M. le président Christian Jacob. Vous voulez parler du grand emprunt ?

M. Michel Rocard. L’emprunt sera grand dans le sens où il sera global, dans le sens où il concernera l’avenir, mais pas par son montant ; l’état des finances publiques ne le permet pas. Il doit se cantonner à des actions dont les Français pourront mesurer l’effet aussi rapidement que possible ; or la problématique de la filière bois s’inscrit dans le long terme.

En principe, le niveau de la taxe doit être indépendant des variations du prix du baril de pétrole. Nous espérons tous que son évolution sera dûment programmée dans la loi de finances. Certes, le niveau de départ est bas, mais la tolérance de l’industrie et même des ménages à la taxe dépend de sa prévisibilité : il faut avoir le temps de se préparer, par exemple, au remplacement de son chauffage au gaz.
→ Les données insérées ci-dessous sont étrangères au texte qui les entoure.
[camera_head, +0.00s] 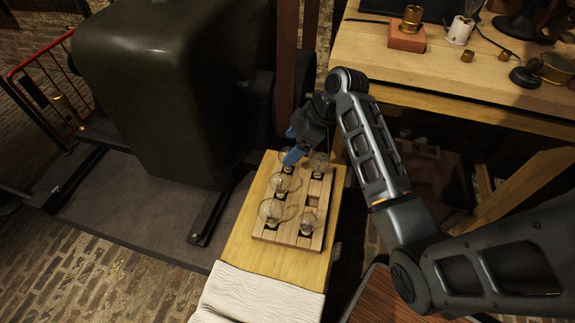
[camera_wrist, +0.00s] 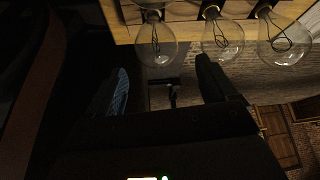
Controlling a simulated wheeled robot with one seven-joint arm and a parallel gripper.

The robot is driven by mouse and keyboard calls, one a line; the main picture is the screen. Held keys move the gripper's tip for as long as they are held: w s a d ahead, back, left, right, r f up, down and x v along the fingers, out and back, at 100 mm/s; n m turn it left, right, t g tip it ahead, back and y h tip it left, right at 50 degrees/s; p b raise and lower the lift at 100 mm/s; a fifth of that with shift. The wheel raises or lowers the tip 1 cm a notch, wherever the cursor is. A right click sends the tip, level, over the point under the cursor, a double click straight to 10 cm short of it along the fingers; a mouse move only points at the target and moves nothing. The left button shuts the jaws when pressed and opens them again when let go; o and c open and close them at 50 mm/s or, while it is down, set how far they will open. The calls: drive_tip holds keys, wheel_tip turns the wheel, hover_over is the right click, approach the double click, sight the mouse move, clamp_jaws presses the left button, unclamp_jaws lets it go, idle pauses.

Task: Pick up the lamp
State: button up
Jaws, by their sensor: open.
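Several clear glass lamps stand in a slotted wooden rack (camera_head: 262,236) on a narrow wooden table. One large lamp (camera_head: 270,211) is at the rack's front left, a smaller lamp (camera_head: 308,221) at the front right, another lamp (camera_head: 279,182) in the left row, and one (camera_head: 319,163) at the back right. My gripper (camera_head: 295,145) is at the rack's far end, over or beside the back lamps, and partly hides them. In the wrist view my gripper (camera_wrist: 165,82) has its fingers apart with nothing held. Three lamps (camera_wrist: 157,42) (camera_wrist: 222,40) (camera_wrist: 284,38) show beyond the fingertips.
A white cloth (camera_head: 255,295) lies on the table's front end. A large dark green machine housing (camera_head: 160,85) stands at left. A workbench (camera_head: 490,75) at the upper right holds a brick-red block (camera_head: 406,37), a white socket (camera_head: 460,30) and small brass parts.

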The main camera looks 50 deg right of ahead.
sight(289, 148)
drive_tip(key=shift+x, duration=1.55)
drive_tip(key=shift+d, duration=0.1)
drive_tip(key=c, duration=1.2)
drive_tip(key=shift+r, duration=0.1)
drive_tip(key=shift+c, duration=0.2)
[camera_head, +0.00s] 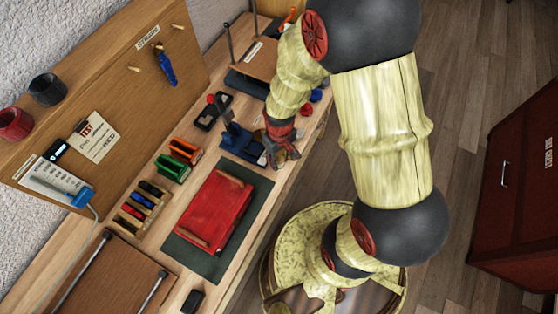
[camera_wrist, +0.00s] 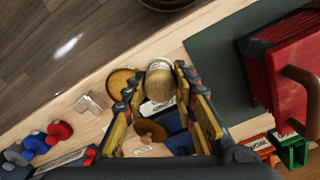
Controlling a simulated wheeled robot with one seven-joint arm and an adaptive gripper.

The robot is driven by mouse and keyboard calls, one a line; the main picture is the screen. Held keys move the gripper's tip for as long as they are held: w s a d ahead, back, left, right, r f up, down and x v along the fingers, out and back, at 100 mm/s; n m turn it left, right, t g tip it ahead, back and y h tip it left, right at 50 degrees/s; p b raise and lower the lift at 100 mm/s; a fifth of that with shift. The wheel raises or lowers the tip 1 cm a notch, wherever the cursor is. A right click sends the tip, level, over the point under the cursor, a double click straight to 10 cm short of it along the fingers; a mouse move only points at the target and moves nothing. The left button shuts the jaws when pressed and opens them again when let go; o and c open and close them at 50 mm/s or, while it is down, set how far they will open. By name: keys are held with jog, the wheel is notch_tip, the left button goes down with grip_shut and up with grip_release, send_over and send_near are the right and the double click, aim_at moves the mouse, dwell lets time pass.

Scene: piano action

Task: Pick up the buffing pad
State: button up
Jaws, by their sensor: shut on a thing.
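My gripper (camera_wrist: 157,78) has its two fingers on either side of a tan, rounded piece with a pale band (camera_wrist: 161,82), which looks like the buffing pad. The fingers are shut on it near their tips. In the head view my gripper (camera_head: 281,155) is low over the front edge of the bench, just right of a blue holder (camera_head: 238,144). The pad cannot be made out clearly there. A flat tan disc (camera_wrist: 121,80) lies beside the left fingertip in the wrist view. A brown disc (camera_wrist: 150,130) shows between the fingers, lower down.
A red case (camera_head: 214,208) lies on a dark green mat (camera_head: 183,250). Orange (camera_head: 186,150) and green (camera_head: 172,168) holders stand left of the blue one. Red and blue round pieces (camera_head: 316,95) lie beyond my gripper.

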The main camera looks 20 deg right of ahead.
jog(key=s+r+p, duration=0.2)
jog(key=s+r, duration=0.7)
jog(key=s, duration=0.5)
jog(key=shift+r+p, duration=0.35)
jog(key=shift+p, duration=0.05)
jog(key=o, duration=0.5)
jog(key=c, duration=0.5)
Je ne crois pas que la contribution climat-énergie soit inefficace sur le plan écologique ; elle gagnera progressivement en efficacité. Si son niveau reste trop faible, elle n’incitera pas à des changements de comportement et se contentera de lancer un signal psychologique. Certains experts se satisferaient d’un tel signal. Ceux qui ont travaillé au sein de la commission que j’ai eu l’honneur de présider se sont accordés sur le fait que cela ne suffira pas.

En 2010 et 2011, la contribution climat-énergie ressemblera beaucoup à une TIPP élargie, mais ne l’enfermez pas dans ce schéma ! Lorsqu’elle sera adaptée pour devenir compatible avec le maintien d’activité des marins pêcheurs, des transporteurs et des agriculteurs, il en ira déjà différemment. Et je considère qu’il sera inévitable, avant quatre ou cinq ans, d’intégrer l’électricité.

Quant au prix payé par l’usager, je n’ai pas autorité pour vous répondre, mais je voudrais convaincre M. Woerth, Mme Lagarde et leurs services qu’il faut particulièrement prendre en compte la situation des habitants des zones rurales et des banlieusards lointains.

Les grandes entreprises ne sont pas exonérées mais soumises au mécanisme des quotas, hélas insuffisamment efficace pour le moment.

Dans notre rapport, nous dissuadons énergiquement le Gouvernement d’établir un lien entre suppression de la taxe professionnelle et affectation du produit de la contribution climat-énergie, car les bases de calcul et les partenaires diffèrent. Reste que la décision de supprimer la partie de la taxe professionnelle portant sur l’investissement, qui coïncide avec l’instauration de la taxe carbone, constitue une aubaine pour cette dernière. Mais n’allons pas plus loin, cette taxe ne doit pas être assortie d’une servitude. Ayant été maire pendant dix-huit ans, je partage les inquiétudes exprimées ici, mais il est question d’un mécanisme compensateur pour les collectivités territoriales.

Un autre problème, que notre commission a seulement effleuré, n’a été abordé par personne ce matin : la mobilité urbaine, qu’il faudra bien mettre en chantier quand la taxe aura dépassé 50 ou 60 euros la tonne. La puissance publique subventionne la mobilité urbaine n’importe comment, à tous les niveaux, alors que celle-ci devient l’ennemi. Il faudra imaginer une fiscalité qui fasse baisser le prix des terrains en centre-ville et qui les fasse augmenter dans les banlieues. Il importe de dissuader la mobilité et d’inciter à la convergence, à la concentration, à la synergie des activités. Ce champ, que nous n’avons pas exploré, sera probablement crucial dans le combat futur contre l’effet de serre.

M. le président Christian Jacob. Je vous remercie, monsieur le Premier ministre, pour votre disponibilité.